The angle formed by the line of sight with the horizontal when the object viewed is below the horizontal level (lowering the head).

Tangent-Radius Perpendicularity (Theorem 10.1)

The tangent at any point $P$ of a circle is perpendicular to the radius $OP$ through the point of contact $P$.

Used to establish right angles in diagrams involving tangents and radii.

Length of Tangents (Theorem 10.2)

The lengths of tangents drawn from an external point $P$ to a circle are equal ($PQ = PR$).

Used to prove geometric equality and relationships involving tangents.

Area of a Sector

$\text{Area} = \frac{\theta}{360} \times \pi r^2$.

Finding the area of the portion enclosed by two radii and the corresponding arc.

Length of an Arc

$\text{Length} = \frac{\theta}{360} \times 2\pi r$.

Finding the length of the arc corresponding to the sector angle $\theta$.

Area of Minor Segment

$\text{Area} = \text{Area of the corresponding sector} - \text{Area of the corresponding triangle}$ ($\Delta OAB$).

Finding the area of the portion enclosed between a chord and the corresponding arc.

Area of Major Sector

$\text{Area} = \pi r^2 - \text{Area of the minor sector}$.
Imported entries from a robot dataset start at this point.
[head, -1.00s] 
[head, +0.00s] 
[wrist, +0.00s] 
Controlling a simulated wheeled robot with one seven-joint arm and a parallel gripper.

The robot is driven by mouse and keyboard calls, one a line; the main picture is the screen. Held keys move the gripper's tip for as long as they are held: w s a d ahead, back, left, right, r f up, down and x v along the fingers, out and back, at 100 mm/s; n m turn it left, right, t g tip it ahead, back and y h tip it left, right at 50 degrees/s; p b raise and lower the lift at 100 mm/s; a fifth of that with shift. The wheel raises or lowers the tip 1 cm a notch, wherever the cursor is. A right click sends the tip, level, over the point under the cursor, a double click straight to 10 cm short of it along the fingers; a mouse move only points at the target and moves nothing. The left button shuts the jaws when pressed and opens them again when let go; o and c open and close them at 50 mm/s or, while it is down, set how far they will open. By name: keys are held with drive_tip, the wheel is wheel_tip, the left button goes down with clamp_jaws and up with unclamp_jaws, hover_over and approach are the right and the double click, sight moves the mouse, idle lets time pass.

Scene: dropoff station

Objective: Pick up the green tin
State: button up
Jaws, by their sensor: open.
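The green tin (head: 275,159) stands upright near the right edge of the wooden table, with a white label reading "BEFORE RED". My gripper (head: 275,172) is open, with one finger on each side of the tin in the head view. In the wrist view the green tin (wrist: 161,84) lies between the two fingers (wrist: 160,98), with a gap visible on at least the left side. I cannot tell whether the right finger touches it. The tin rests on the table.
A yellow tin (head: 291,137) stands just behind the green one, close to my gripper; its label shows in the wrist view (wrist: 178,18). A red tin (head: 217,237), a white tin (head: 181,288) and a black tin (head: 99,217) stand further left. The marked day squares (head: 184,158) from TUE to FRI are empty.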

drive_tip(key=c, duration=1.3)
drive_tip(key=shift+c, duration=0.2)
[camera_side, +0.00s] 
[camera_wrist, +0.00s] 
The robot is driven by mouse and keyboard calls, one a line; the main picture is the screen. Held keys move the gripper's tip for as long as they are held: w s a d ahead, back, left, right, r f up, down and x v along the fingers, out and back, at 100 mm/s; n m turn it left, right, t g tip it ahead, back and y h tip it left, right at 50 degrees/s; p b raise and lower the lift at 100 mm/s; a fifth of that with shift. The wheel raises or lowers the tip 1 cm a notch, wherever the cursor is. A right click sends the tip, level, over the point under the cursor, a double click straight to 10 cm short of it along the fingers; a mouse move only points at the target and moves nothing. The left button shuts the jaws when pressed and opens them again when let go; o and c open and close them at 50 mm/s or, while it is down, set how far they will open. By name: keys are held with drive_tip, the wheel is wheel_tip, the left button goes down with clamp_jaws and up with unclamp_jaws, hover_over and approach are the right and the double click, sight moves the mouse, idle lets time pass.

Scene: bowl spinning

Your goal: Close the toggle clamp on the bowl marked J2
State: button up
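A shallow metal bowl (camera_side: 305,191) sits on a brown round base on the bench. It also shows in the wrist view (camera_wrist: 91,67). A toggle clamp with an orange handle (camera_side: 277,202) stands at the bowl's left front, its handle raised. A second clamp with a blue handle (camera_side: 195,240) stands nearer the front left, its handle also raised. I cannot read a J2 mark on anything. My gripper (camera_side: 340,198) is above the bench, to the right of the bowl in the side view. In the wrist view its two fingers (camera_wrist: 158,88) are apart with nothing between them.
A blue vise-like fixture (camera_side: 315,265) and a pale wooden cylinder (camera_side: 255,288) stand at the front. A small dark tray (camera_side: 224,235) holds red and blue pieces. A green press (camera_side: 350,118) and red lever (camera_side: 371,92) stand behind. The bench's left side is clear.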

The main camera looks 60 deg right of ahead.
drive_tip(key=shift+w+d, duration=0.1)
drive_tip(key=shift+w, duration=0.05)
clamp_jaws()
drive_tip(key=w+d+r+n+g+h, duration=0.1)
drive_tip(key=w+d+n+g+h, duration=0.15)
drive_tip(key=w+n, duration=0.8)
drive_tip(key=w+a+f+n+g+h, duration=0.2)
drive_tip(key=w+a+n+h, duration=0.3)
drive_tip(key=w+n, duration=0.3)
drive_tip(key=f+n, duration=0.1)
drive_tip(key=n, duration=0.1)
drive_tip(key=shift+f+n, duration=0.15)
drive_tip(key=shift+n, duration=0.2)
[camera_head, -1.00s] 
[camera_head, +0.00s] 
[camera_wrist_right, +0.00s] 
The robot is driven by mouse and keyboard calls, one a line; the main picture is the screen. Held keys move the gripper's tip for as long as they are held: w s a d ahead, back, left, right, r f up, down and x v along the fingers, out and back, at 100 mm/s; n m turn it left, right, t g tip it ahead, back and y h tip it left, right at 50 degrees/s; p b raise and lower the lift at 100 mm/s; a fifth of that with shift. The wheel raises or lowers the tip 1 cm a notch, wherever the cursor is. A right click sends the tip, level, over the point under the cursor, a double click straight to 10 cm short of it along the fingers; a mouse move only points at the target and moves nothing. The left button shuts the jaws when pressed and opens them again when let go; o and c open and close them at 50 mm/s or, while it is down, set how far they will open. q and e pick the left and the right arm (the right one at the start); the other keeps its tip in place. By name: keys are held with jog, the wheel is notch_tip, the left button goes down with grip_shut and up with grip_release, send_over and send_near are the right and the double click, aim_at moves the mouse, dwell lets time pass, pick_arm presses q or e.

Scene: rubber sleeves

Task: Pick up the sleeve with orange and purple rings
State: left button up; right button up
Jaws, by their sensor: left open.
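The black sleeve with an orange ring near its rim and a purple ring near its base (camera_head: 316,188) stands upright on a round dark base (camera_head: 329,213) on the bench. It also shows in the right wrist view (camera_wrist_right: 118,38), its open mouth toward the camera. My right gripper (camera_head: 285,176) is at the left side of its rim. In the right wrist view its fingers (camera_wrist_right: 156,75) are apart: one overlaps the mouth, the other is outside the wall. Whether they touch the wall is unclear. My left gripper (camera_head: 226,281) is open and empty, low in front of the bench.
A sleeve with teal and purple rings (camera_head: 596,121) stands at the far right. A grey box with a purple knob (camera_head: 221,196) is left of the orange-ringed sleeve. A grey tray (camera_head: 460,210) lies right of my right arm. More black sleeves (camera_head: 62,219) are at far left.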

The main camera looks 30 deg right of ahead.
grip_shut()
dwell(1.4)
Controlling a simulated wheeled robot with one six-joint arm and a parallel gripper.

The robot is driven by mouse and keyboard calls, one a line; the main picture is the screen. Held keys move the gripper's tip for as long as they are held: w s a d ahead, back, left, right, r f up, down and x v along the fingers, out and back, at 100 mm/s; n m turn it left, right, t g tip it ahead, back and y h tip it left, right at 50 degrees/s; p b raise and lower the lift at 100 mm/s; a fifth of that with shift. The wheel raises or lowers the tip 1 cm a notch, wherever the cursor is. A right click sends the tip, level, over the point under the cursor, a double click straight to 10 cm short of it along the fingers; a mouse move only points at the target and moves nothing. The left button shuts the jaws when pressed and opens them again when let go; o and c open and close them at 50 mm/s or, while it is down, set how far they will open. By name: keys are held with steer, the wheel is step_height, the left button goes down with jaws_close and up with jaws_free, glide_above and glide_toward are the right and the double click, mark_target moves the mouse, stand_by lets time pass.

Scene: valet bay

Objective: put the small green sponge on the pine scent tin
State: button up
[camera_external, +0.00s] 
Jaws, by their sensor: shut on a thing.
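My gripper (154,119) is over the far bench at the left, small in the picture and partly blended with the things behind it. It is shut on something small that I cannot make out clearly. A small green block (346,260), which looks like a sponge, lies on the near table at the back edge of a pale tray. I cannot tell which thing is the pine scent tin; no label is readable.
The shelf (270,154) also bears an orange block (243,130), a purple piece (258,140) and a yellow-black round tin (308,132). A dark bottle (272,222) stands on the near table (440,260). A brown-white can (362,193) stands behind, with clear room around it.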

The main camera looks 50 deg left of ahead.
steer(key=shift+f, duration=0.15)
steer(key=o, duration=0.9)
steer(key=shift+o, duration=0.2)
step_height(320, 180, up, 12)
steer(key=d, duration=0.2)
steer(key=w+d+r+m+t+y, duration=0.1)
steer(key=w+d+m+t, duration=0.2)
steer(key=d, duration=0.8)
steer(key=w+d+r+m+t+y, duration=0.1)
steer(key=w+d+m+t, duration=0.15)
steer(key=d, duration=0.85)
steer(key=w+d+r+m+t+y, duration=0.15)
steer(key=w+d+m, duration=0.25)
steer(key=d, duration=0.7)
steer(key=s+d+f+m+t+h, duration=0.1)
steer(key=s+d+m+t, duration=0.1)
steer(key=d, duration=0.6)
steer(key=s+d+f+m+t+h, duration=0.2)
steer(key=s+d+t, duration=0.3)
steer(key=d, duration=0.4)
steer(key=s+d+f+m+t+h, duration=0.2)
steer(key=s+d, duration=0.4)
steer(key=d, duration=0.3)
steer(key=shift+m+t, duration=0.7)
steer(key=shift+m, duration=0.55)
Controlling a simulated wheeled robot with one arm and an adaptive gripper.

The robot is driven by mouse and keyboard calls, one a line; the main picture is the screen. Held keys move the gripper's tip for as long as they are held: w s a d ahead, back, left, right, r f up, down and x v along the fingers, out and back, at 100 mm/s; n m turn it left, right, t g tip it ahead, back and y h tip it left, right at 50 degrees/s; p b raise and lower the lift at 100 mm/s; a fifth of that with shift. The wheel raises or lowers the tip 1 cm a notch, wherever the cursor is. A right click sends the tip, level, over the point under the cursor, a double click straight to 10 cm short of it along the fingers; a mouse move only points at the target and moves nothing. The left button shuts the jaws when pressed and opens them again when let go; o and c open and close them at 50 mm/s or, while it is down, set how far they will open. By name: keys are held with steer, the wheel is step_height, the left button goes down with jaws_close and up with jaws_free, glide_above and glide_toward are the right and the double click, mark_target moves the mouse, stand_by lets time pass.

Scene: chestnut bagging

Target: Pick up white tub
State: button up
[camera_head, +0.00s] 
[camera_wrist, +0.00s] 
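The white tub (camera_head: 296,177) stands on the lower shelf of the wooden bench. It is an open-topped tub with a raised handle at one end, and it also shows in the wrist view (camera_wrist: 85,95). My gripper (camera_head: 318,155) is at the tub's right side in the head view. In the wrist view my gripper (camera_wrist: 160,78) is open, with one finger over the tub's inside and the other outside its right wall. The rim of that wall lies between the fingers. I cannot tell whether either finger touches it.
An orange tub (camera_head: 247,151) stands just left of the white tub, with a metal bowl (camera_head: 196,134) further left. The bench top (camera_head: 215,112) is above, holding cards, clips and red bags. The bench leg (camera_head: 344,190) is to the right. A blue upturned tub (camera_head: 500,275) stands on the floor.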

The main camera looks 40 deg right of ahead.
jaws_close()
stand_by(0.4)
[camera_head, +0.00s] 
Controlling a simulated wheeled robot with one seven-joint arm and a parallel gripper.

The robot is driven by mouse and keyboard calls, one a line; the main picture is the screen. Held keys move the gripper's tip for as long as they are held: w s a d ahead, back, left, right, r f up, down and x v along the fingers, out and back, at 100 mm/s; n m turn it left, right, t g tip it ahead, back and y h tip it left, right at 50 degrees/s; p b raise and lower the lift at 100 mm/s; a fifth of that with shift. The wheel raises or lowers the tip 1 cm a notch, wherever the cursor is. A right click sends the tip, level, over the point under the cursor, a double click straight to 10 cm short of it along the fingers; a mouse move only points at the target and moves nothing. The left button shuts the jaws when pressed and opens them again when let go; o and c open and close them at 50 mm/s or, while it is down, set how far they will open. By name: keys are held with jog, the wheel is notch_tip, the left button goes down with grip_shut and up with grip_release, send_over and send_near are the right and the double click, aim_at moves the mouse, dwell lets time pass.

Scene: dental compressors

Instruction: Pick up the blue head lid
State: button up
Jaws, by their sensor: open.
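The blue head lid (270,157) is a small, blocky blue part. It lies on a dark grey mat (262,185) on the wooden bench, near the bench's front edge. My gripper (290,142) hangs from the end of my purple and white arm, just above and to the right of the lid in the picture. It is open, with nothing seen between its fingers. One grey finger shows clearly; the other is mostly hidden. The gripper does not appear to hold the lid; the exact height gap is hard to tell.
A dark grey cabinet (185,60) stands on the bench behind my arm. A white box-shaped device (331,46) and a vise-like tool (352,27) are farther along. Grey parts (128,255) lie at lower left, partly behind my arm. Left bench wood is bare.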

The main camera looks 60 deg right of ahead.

Finding the area of the remaining larger sector.

Area of Major Segment

$\text{Area} = \pi r^2 - \text{Area of the minor segment}$.

Finding the area of the remaining larger segment.

Volume of a Combination of Solids

The volume of the solid formed by joining two basic solids is the sum of the volumes of the constituents.

Calculating the total space occupied by a combined solid.

Surface Area of a Combination of Solids

Calculated by summing the Curved Surface Areas (CSA) of the individual parts, as the internal flat faces that are joined together disappear.

Calculating the total external surface area of a combined solid (e.g., a toy or a container).

Class Mark ($x_i$)

$x_i = \frac{\text{Upper class limit} + \text{Lower class limit}}{2}$.

Represents the mid-point of a class interval.

Mean (Direct Method)

$\bar{x} = \frac{\sum f_i x_i}{\sum f_i}$.

Used when numerical values of $x_i$ and $f_i$ are sufficiently small.

Mean (Assumed Mean Method)

$\bar{x} = a + \frac{\sum f_i d_i}{\sum f_i}$, where $d_i = x_i - a$.

Used when $x_i$ and $f_i$ are numerically large.

Mean (Step-deviation Method)

$\bar{x} = a + h \left( \frac{\sum f_i u_i}{\sum f_i} \right)$, where $u_i = \frac{x_i - a}{h}$.

Most convenient if all deviations ($d_i$) have a common factor $h$.

Mode

$\text{Mode} = l + \left( \frac{f_1 - f_0}{2f_1 - f_0 - f_2} \right) \times h$.

Finding the value with the maximum frequency (modal class). ($l$: lower limit of modal class; $f_1$: modal frequency; $f_0$: preceding frequency; $f_2$: succeeding frequency; $h$: class size).

Median

$\text{Median} = l + \left( \frac{n/2 - cf}{f} \right) \times h$.

Finding the middle-most observation. ($l$: lower limit of median class; $n$: total observations; $cf$: preceding cumulative frequency; $f$: median frequency; $h$: class size).

Empirical Relationship

$3 \times \text{Median} = \text{Mode} + 2 \times \text{Mean}$.

Relates the three measures of central tendency.

Theoretical Probability ($P(E)$)

$P(E) = \frac{\text{Number of outcomes favourable to } E}{\text{Number of all possible outcomes of the experiment}}$.

Calculating the probability of an event $E$ occurring, assuming equally likely outcomes.

Range of Probability

$0 \le P(E) \le 1$.

Probability value must be between 0 (impossible event) and 1 (sure event), inclusive.

Complementary Events ($E$ and $\bar{E}$)

$P(\bar{E}) = 1 - P(E)$ or $P(E) + P(\bar{E}) = 1$.

Calculating the probability that an event will not occur.

Sum of Elementary Events

The sum of the probabilities of all the elementary events of an experiment is 1.

Checks the completeness of probability distributions.

Impossible Event

$P(E) = 0$.

Describes an event that cannot happen.

Sure (Certain) Event

$P(E) = 1$.

Describes an event that is certain to happen.